La tragedia de su existencia tiene que ver con el hecho de que, viéndose a sí mismo como un puro hombre y pecador, se sabe investido de un ministerio sobrenatural que lo convierte en otro Cristo. No en continuador de la Persona y de la misión de Jesucristo, ni en un mero propagador de su Doctrina, ni en un simple administrador y distribuidor de los medios de donación de la Gracia como son los sacramentos…, sino exactamente en otro Cristo. Aun siendo un ministro o embajador de Jesucristo, transciende sin embargo estas categorías para quedar constituido como si fuera él mismo la Persona de su Maestro.
2. La negación del misterio y sus consecuencias
Una de las mayores tragedias que han azotado al Catolicismo como verdadera catástrofe, originada por la herejía modernista introducida en la Iglesia a través de las corrientes ideológicas a las que abrió la puerta el Concilio Vaticano II, ocurrió desde el momento en el que el sacerdote se empeñó en dejar de considerarse a sí mismo como misterio. Cuando quiso imaginar su existencia en todo semejante a la de los demás y absolutamente igual a la de los demás. Y luego lo de siempre: cuando una cosa es privada de una nota esencial, la cual pertenece a su íntima naturaleza, deja de ser tal cosa para convertirse en otra.
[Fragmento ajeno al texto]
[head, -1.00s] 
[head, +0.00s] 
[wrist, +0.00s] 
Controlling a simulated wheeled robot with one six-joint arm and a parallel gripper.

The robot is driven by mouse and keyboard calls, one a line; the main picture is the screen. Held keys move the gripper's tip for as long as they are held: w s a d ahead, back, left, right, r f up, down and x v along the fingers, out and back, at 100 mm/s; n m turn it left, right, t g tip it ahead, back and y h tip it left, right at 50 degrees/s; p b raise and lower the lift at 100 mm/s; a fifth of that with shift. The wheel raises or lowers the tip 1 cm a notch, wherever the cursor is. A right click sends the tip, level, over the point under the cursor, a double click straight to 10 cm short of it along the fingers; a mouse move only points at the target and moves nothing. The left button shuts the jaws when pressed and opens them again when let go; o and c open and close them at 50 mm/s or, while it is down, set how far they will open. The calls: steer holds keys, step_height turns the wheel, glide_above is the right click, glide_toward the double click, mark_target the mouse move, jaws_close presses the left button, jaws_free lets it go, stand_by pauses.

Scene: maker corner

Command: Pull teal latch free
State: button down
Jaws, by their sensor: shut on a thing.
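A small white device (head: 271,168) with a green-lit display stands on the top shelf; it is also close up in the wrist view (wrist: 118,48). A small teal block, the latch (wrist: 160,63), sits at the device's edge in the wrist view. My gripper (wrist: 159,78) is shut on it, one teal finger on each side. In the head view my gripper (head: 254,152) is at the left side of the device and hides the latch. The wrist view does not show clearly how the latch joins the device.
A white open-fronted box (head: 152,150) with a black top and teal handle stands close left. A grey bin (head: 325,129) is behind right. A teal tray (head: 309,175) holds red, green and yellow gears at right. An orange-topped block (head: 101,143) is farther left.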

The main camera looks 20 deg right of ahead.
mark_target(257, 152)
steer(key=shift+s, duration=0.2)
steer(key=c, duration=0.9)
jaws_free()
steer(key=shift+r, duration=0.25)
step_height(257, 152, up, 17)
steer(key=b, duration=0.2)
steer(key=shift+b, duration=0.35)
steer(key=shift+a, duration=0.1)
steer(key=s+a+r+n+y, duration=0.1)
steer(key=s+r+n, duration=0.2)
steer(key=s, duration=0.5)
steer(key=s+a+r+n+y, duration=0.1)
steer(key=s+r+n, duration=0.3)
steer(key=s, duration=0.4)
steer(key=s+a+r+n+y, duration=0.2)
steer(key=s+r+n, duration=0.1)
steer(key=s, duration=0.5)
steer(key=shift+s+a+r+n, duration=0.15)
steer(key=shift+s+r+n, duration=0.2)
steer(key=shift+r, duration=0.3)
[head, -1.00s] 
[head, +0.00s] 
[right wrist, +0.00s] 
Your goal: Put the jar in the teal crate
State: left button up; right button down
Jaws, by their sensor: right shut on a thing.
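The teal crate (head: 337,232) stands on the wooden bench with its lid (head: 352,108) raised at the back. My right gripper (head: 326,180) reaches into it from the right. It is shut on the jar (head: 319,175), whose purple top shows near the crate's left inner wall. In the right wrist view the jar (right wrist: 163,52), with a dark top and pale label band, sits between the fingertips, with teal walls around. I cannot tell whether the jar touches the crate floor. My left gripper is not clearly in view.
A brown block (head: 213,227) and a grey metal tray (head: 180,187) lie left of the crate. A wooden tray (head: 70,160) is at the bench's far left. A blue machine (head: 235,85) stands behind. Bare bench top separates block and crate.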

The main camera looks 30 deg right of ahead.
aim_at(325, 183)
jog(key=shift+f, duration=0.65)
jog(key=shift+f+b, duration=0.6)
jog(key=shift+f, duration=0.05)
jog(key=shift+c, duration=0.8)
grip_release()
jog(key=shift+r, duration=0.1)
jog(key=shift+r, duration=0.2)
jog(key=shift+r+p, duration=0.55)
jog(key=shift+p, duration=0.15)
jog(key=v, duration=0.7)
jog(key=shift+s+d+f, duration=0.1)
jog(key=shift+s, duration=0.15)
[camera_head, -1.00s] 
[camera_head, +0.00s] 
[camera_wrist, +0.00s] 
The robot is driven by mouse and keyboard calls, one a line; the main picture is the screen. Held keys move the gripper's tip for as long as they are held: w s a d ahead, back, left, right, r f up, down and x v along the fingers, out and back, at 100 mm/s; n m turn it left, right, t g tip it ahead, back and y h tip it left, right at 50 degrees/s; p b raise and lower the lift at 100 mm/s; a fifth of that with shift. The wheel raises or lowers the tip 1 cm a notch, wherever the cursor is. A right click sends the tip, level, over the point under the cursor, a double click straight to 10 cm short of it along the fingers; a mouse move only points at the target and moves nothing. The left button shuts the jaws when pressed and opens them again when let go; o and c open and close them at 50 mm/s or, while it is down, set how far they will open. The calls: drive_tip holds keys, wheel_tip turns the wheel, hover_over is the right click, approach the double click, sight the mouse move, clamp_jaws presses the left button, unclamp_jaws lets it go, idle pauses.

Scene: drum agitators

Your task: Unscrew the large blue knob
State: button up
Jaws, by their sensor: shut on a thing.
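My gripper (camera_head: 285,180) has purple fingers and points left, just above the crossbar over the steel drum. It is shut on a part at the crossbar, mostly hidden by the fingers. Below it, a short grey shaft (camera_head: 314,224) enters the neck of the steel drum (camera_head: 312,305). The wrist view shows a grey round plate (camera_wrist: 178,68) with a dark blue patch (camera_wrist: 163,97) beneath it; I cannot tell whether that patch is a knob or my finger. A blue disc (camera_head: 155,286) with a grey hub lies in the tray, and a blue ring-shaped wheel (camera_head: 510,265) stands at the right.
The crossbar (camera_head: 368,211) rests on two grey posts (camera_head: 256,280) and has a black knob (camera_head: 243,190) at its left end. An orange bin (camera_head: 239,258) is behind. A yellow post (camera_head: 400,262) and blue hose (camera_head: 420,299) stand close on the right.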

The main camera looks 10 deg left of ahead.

El engaño, como siempre ocurre con el Modernismo, vino por pasos y, como era de esperar, difundido mediante una monstruosa campaña en la que tomaron parte, no solamente todos los medios de publicidad, sino hasta la misma Jerarquía de la Iglesia. Por entonces el Papa Juan XXIII ya había proclamado oficialmente la apertura de la Iglesia al mundo y abierto las ventanas del Vaticano.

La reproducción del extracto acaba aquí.